*Directions for this task*:
Below are the records. List every line holding the word "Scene".

START Task material

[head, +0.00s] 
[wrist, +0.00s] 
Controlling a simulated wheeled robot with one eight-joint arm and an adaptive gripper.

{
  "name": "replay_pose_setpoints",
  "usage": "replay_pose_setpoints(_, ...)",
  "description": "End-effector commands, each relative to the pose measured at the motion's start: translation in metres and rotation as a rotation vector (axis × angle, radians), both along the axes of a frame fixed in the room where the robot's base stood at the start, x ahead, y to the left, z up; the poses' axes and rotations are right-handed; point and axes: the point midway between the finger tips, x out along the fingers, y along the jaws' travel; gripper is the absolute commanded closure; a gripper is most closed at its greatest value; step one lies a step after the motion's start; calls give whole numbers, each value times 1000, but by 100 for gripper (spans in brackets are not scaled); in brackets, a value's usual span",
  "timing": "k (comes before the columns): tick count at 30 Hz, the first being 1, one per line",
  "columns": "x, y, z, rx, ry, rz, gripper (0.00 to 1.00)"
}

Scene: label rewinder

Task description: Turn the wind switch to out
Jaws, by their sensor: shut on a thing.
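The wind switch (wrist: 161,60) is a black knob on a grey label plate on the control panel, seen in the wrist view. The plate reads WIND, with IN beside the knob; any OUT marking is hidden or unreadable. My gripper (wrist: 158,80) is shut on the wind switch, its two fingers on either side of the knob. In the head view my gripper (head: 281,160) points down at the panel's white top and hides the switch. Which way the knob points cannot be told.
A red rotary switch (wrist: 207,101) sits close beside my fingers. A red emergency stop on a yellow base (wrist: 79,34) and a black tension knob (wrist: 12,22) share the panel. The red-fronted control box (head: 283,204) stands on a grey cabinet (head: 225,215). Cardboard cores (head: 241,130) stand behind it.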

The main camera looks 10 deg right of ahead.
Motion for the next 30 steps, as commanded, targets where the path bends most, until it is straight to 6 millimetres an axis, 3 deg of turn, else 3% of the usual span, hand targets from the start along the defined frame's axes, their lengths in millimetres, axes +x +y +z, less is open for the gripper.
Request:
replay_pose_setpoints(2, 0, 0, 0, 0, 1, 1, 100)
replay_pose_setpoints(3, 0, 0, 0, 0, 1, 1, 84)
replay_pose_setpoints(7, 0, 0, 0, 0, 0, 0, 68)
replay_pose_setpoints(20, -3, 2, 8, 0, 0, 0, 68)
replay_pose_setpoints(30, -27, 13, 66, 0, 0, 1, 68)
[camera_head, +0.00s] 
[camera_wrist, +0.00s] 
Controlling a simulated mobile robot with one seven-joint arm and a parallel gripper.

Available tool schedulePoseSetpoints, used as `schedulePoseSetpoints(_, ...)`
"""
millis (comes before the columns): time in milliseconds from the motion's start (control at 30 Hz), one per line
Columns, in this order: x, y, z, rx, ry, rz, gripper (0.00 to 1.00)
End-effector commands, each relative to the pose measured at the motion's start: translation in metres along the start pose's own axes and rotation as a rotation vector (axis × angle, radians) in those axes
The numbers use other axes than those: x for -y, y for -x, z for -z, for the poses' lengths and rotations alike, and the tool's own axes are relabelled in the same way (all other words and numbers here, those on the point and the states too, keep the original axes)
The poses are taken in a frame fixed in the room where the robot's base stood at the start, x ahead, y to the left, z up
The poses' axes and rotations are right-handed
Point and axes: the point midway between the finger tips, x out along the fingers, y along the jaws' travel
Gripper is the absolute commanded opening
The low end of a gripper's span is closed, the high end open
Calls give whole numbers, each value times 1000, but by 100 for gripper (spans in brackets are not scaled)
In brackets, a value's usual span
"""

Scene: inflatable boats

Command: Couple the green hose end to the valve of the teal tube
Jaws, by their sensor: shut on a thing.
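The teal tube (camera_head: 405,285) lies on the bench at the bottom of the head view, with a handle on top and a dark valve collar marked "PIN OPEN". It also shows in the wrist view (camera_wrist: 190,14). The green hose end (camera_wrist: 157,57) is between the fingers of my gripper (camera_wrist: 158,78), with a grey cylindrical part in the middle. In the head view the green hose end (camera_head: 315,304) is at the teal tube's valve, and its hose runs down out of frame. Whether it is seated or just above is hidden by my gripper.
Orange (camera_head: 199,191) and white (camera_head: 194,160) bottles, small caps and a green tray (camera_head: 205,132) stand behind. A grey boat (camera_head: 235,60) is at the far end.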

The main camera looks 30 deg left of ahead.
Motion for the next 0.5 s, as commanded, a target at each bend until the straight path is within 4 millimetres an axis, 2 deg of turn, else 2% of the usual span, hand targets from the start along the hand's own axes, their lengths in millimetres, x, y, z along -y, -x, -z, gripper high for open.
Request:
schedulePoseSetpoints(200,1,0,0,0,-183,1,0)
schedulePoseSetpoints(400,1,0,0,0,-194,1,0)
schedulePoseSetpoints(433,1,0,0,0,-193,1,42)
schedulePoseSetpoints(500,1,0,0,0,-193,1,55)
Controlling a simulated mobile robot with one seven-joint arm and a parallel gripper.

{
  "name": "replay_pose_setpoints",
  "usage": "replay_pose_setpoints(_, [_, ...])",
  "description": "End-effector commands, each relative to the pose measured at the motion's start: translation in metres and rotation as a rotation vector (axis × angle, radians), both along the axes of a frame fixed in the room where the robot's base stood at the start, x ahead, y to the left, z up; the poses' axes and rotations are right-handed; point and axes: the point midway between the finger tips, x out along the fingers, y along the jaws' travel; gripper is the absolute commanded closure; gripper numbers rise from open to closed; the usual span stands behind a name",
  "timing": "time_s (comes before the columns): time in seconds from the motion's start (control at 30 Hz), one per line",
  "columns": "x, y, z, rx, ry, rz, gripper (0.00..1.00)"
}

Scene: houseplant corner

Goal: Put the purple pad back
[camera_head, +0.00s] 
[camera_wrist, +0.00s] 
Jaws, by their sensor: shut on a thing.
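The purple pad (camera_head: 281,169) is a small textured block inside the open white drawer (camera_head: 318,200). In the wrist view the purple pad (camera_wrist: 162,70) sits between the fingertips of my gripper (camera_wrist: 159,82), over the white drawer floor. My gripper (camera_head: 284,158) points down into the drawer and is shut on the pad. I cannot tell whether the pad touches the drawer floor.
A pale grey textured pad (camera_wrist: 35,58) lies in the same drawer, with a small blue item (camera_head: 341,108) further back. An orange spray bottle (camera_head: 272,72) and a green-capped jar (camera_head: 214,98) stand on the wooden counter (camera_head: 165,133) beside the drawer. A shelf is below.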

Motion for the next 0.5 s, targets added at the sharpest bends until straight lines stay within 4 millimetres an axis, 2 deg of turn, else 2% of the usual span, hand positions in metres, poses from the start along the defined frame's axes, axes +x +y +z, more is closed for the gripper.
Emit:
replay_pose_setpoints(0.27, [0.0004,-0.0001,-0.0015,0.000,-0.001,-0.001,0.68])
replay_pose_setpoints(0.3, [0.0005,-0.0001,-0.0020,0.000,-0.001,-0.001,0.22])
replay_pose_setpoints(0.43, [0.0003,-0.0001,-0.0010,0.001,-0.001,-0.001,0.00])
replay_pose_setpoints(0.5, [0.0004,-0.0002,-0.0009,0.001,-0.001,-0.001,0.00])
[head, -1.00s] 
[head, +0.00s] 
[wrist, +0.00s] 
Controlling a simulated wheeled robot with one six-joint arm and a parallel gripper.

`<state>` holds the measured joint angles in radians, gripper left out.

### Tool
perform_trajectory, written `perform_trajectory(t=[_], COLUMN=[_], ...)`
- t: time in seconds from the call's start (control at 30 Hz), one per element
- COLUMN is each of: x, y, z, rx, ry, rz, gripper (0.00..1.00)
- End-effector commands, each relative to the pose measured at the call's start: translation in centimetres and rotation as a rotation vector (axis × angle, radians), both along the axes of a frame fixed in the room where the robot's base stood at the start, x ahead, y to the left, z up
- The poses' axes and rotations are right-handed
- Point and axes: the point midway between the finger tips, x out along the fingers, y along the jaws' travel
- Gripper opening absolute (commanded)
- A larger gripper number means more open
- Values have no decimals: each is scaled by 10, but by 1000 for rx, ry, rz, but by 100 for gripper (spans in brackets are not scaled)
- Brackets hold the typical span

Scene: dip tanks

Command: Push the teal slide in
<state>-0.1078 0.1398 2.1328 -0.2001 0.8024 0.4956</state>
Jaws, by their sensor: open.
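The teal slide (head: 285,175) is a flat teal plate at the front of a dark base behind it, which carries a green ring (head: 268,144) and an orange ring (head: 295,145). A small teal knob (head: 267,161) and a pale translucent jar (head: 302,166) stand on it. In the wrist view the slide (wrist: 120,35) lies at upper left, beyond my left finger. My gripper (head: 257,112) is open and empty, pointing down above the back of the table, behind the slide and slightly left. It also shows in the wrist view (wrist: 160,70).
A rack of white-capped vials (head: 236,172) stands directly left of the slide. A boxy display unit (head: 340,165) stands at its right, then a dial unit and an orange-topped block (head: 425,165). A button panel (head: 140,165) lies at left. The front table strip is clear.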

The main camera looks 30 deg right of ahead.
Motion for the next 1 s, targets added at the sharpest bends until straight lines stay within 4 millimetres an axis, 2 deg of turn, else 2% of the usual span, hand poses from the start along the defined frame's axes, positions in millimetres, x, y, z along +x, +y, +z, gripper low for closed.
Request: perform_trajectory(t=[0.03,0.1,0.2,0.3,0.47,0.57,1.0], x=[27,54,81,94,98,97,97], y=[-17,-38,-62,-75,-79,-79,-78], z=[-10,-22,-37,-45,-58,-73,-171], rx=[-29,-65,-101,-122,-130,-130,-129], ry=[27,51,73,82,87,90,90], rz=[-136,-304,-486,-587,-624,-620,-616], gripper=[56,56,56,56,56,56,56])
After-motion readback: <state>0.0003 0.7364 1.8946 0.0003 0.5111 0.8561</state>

END Task material

*Written reply*:
Scene: label rewinder
Scene: inflatable boats
Scene: houseplant corner
Scene: dip tanks

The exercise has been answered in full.